RECORDS SUPPLIED:
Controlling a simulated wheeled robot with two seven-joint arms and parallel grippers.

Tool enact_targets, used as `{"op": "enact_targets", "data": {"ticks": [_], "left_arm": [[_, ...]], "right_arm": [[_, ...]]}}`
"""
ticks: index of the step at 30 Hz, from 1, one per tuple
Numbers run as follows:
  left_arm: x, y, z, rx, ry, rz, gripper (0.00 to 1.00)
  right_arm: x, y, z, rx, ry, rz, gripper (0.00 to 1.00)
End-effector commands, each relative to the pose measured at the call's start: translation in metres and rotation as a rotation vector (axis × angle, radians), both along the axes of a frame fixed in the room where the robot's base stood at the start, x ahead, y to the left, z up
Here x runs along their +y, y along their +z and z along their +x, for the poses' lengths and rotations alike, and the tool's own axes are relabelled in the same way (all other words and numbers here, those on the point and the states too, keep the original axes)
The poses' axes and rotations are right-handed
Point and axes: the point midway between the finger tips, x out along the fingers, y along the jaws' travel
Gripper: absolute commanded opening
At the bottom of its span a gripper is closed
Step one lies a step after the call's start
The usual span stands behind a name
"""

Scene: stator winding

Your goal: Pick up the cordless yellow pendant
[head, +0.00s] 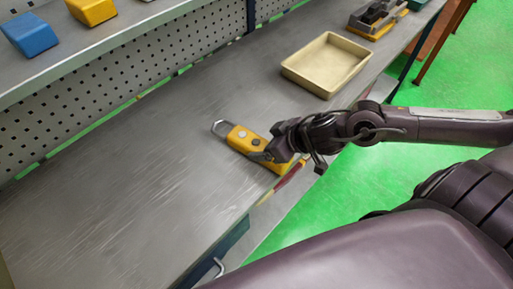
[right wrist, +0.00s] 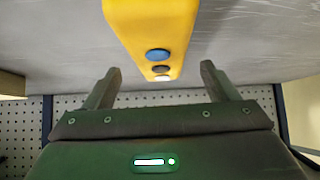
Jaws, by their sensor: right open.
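The yellow pendant (head: 246,140) lies on the grey bench near its front edge, with a metal loop at its far left end. It shows buttons on its upper face. My right gripper (head: 277,152) is at the pendant's near right end and hides part of it. In the right wrist view the pendant (right wrist: 151,35) is between and beyond the two open fingers (right wrist: 158,85), with a blue, a dark and a white button showing. I cannot tell whether a finger touches it. My left gripper is not in view.
A beige tray (head: 326,64) stands on the bench to the right of the pendant. A shelf at the upper left holds a blue block (head: 30,34) and a yellow block (head: 92,10). A grey and yellow device (head: 376,18) stands at the back right. The bench left of the pendant is clear.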

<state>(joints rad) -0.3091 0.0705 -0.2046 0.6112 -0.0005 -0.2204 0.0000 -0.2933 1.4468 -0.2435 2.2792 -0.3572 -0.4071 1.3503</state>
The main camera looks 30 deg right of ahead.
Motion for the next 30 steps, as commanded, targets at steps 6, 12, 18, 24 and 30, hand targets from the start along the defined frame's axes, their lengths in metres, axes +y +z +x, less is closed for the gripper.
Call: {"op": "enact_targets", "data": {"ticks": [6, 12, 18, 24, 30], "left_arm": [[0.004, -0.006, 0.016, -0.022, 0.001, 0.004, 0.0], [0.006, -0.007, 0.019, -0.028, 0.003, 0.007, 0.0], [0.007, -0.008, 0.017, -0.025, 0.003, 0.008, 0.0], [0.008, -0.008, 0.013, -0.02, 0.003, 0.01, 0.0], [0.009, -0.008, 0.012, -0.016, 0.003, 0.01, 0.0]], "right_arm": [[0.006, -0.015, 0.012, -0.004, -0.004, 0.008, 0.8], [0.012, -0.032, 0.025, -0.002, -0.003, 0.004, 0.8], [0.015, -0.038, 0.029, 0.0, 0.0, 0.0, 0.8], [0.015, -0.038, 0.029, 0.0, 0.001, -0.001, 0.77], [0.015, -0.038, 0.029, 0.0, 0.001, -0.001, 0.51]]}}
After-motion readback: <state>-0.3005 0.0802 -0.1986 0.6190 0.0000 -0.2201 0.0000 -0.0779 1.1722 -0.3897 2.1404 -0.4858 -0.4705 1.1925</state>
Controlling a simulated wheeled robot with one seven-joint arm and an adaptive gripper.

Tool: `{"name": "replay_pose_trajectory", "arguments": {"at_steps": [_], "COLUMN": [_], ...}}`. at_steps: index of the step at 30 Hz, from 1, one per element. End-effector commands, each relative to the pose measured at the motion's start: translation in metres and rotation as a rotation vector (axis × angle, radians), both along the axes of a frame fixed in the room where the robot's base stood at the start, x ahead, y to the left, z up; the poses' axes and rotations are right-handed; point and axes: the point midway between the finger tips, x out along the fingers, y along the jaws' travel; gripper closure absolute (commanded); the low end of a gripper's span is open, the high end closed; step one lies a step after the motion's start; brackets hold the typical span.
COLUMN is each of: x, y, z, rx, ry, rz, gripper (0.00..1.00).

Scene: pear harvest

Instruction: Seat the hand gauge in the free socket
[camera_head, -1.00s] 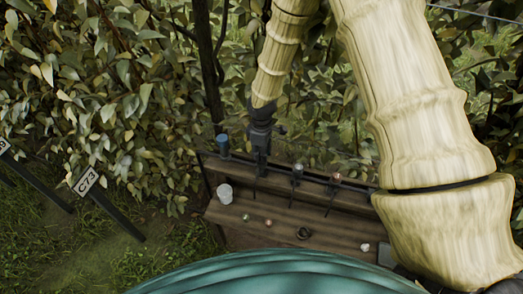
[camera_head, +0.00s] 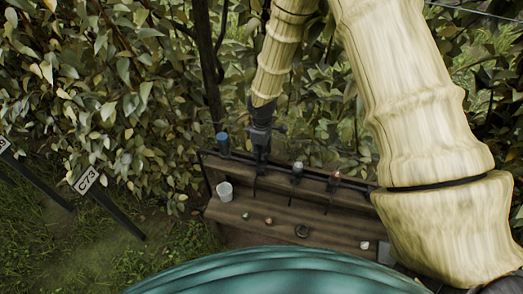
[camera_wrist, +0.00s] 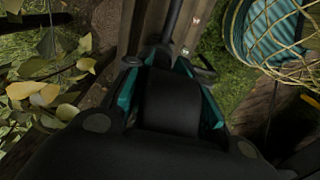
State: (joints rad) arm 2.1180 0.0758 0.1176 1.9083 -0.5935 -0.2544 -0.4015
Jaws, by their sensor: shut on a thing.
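My gripper (camera_head: 260,148) points down at the back edge of a wooden rack (camera_head: 285,219), between a blue-topped tool and a grey-topped tool. It is shut on a slim dark tool, taken to be the hand gauge (camera_wrist: 173,22), whose shaft runs out beyond the fingers in the wrist view. The blue-topped tool (camera_head: 223,142), grey-topped tool (camera_head: 297,168) and reddish-topped tool (camera_head: 334,179) stand along the rack's upper rail. I cannot make out the free socket or whether the gauge touches it.
A white cup (camera_head: 224,191), small round items, a dark ring (camera_head: 302,231) and a small white item (camera_head: 365,245) sit on the lower shelf. Leafy branches crowd behind and left. A netted teal container (camera_wrist: 265,35) is at the wrist view's upper right.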

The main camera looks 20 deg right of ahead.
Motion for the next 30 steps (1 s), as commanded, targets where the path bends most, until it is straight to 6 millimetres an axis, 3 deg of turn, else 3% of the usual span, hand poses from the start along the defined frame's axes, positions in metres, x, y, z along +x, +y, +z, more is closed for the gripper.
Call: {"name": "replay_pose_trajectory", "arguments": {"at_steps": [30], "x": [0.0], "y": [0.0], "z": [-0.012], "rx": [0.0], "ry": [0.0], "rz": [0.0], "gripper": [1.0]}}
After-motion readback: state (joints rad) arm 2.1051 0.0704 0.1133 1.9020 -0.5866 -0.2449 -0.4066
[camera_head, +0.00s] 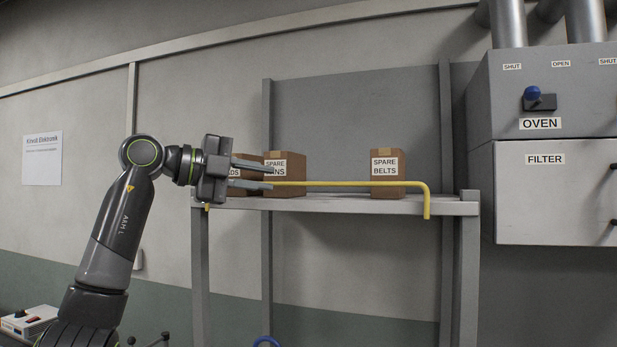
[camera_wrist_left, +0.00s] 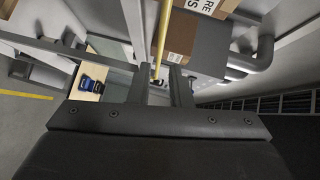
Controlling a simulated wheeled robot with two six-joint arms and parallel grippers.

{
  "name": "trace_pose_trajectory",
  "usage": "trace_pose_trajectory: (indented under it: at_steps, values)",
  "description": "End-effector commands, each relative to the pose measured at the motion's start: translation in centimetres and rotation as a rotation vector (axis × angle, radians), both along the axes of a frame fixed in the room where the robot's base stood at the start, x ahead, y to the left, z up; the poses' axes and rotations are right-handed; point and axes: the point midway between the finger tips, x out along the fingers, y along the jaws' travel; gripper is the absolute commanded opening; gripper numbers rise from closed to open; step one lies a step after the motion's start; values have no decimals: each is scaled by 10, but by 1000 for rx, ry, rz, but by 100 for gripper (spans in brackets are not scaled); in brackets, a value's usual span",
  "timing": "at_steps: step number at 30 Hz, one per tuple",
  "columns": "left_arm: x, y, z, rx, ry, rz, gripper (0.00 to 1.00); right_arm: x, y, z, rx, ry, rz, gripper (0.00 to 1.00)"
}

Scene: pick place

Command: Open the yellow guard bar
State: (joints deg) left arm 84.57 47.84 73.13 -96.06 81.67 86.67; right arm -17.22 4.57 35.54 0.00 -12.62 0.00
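The yellow guard bar (camera_head: 350,183) runs level across the front of the grey shelf, with its right end bent down. My left gripper (camera_head: 271,177) is at the left part of the bar, its two fingers spread apart and nothing clamped between them. The bar's left stretch is partly hidden behind the gripper. In the left wrist view the bar (camera_wrist_left: 162,38) runs down the picture towards the gap between the open fingers (camera_wrist_left: 160,78). I cannot tell whether a finger touches it. My right gripper is not in view.
A SPARE BELTS box (camera_head: 388,174) and other brown boxes (camera_head: 295,175) stand on the shelf (camera_head: 370,206) behind the bar. The grey oven and filter cabinet (camera_head: 560,190) is on the right. The wall left of the shelf carries a paper sign (camera_head: 42,158).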

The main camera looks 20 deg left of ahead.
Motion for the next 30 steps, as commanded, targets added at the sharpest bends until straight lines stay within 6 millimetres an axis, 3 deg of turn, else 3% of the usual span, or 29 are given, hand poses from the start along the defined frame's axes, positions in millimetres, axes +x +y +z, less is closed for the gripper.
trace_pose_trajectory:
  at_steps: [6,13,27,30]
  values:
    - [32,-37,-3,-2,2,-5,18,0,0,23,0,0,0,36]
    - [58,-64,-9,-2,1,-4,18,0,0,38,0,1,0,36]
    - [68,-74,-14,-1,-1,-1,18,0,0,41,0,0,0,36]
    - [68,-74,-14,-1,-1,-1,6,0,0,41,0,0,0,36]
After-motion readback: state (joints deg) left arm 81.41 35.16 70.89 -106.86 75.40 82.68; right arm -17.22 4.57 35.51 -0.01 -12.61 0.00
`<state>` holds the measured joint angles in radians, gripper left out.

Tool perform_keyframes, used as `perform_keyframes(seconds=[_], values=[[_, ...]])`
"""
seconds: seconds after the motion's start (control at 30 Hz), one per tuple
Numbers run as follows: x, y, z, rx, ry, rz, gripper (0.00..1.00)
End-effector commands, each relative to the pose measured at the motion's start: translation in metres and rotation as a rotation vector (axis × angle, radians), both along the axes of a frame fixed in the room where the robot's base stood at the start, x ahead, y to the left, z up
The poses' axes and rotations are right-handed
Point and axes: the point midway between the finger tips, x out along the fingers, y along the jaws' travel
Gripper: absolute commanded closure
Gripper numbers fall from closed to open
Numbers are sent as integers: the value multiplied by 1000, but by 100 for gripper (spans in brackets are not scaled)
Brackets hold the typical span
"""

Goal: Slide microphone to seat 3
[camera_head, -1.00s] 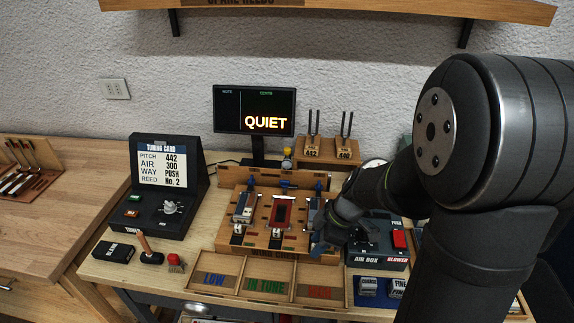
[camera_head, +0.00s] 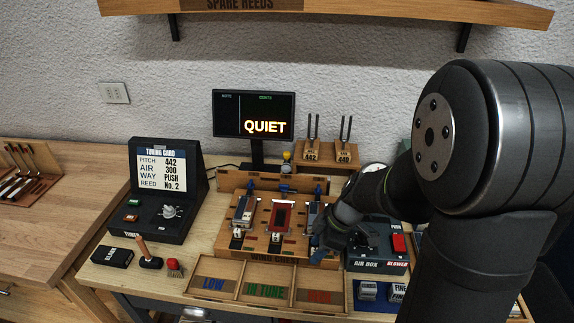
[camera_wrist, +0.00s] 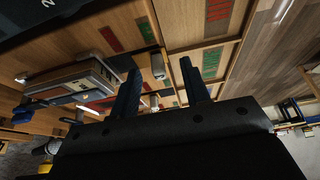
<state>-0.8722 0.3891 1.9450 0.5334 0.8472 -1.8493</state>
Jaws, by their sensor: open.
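The wooden wind chest (camera_head: 229,244) has three reed places in a row. The left one holds a grey block (camera_head: 244,210), the middle one a red-framed piece (camera_head: 281,215), and the right one a grey block (camera_head: 314,211) partly hidden by my arm. A small yellow-topped piece (camera_head: 286,156) stands behind the chest; it may be the microphone, but I cannot tell surely. My gripper (camera_head: 321,249) is low at the chest's front right. In the wrist view my gripper (camera_wrist: 159,72) is open, its two dark fingers apart, with a small silvery fitting (camera_wrist: 158,66) seen between them.
Trays marked LOW (camera_head: 213,294) and IN TUNE (camera_head: 266,303) lie in front of the chest. The air box (camera_head: 376,262) stands close on the right. The monitor (camera_head: 254,113) reads QUIET. Two tuning forks (camera_head: 345,129) stand behind the chest.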

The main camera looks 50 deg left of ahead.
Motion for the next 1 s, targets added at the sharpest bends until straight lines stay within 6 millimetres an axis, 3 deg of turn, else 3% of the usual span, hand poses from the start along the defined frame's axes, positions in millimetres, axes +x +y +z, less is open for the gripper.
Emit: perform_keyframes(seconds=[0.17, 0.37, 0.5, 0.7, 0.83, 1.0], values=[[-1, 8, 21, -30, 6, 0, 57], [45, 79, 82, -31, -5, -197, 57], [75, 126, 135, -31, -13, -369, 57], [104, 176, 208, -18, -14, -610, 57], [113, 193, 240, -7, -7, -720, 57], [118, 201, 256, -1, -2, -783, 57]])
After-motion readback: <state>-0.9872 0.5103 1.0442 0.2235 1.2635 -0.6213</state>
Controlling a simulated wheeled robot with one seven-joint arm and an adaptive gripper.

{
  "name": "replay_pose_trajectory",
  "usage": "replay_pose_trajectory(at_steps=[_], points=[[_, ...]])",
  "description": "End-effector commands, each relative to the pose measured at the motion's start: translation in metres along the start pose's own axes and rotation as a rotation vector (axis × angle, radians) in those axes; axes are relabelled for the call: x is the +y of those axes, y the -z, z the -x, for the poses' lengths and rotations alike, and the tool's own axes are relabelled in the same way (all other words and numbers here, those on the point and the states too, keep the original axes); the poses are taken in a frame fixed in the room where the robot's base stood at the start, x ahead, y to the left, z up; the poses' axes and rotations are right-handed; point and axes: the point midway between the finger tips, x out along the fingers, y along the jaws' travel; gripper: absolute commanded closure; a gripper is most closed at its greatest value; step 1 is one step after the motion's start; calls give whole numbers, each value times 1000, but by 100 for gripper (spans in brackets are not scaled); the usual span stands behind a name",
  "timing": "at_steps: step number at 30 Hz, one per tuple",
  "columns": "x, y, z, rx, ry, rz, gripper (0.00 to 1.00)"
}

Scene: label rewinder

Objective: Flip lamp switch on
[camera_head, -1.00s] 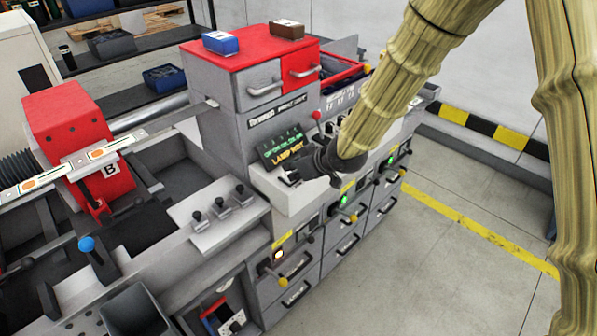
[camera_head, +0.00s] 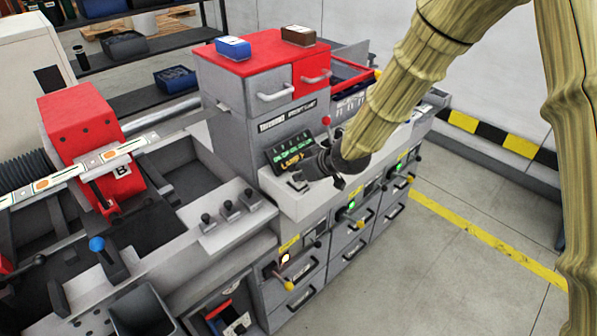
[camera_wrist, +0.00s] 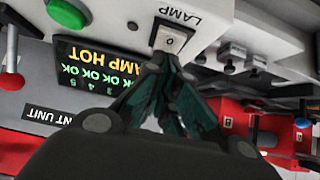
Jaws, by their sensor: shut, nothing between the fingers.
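The lamp switch (camera_wrist: 170,38) is a small pale rocker marked 0 on a light panel, beside the word LAMP, which appears upside down in the wrist view. In the head view its plate (camera_head: 297,186) lies just below the display. My gripper (camera_wrist: 166,58) is shut and empty. Its fingertips are right at the switch's edge and overlap it in the picture; I cannot tell whether they touch. In the head view the dark gripper (camera_head: 313,172) hangs over the panel and hides part of the display (camera_head: 290,152). In the wrist view the display (camera_wrist: 95,72) reads LAMP HOT.
Red-topped drawers (camera_head: 270,85) rise behind. Several small handles line the front. Open floor (camera_head: 440,260) lies to the right.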

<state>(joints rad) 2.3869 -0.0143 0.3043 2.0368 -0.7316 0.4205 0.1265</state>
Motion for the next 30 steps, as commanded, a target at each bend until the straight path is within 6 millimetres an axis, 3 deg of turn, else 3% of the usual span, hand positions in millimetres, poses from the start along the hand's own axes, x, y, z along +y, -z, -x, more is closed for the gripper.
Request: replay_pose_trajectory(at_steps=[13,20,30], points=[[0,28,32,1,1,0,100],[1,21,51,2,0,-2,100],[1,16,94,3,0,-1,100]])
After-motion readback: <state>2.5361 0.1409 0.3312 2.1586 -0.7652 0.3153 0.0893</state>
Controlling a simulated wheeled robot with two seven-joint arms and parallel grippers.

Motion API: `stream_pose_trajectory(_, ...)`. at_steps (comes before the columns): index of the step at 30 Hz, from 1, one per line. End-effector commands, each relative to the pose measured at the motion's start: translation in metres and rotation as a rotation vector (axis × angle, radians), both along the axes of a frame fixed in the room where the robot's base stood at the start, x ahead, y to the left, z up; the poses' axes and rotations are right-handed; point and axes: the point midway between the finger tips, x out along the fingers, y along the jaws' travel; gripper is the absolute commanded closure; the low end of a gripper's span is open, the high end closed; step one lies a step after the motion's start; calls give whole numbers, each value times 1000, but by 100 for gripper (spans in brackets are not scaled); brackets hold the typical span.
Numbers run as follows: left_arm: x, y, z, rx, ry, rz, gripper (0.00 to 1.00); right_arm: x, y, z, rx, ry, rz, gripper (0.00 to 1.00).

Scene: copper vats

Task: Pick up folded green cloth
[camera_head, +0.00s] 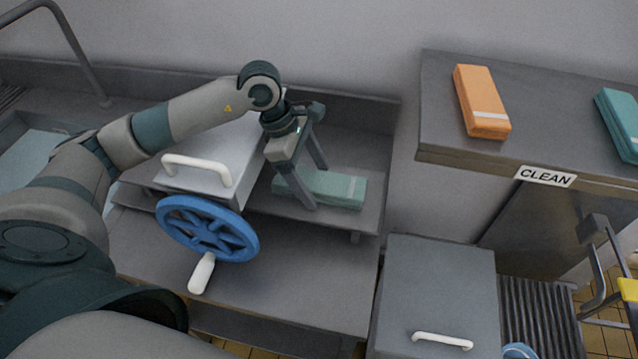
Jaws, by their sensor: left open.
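The folded green cloth (345,191), pale green with a lighter band near its right end, lies flat on the grey metal shelf beside the blue handwheel. My left gripper (318,187) comes down over it from above. Its two fingers are apart, one in front of the cloth's middle and one toward its back edge, and hide part of it. The gripper is open and holds nothing. I cannot tell whether the fingertips touch the cloth or the shelf. My right gripper is not in view.
A blue handwheel (208,228) and a white-handled metal lid (215,180) stand close left of the cloth. A raised shelf (440,120) marked CLEAN (545,176) holds an orange cloth (481,101) and a teal cloth (620,120). A grey lidded box (437,285) stands front right.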

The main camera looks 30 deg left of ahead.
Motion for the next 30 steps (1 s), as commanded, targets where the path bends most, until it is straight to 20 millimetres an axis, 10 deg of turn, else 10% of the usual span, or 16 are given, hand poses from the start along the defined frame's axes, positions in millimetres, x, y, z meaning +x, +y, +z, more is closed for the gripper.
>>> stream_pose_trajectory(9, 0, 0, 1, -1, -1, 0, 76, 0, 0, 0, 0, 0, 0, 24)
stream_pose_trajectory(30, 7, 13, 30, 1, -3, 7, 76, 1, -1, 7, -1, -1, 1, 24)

GOAL: Pull out only the lines from the one with "At the bottom of its span a gripper is closed" up to and including the one with "[right wrist, +0.00s]", and drop any pictures along the way.

RESPONSE:
At the bottom of its span a gripper is closed
Step one lies a step after the call's start
The usual span stands behind a name
"""

Scene: stator winding

Your goal: Pick up the cordless yellow pendant
[head, +0.00s] 
[right wrist, +0.00s] 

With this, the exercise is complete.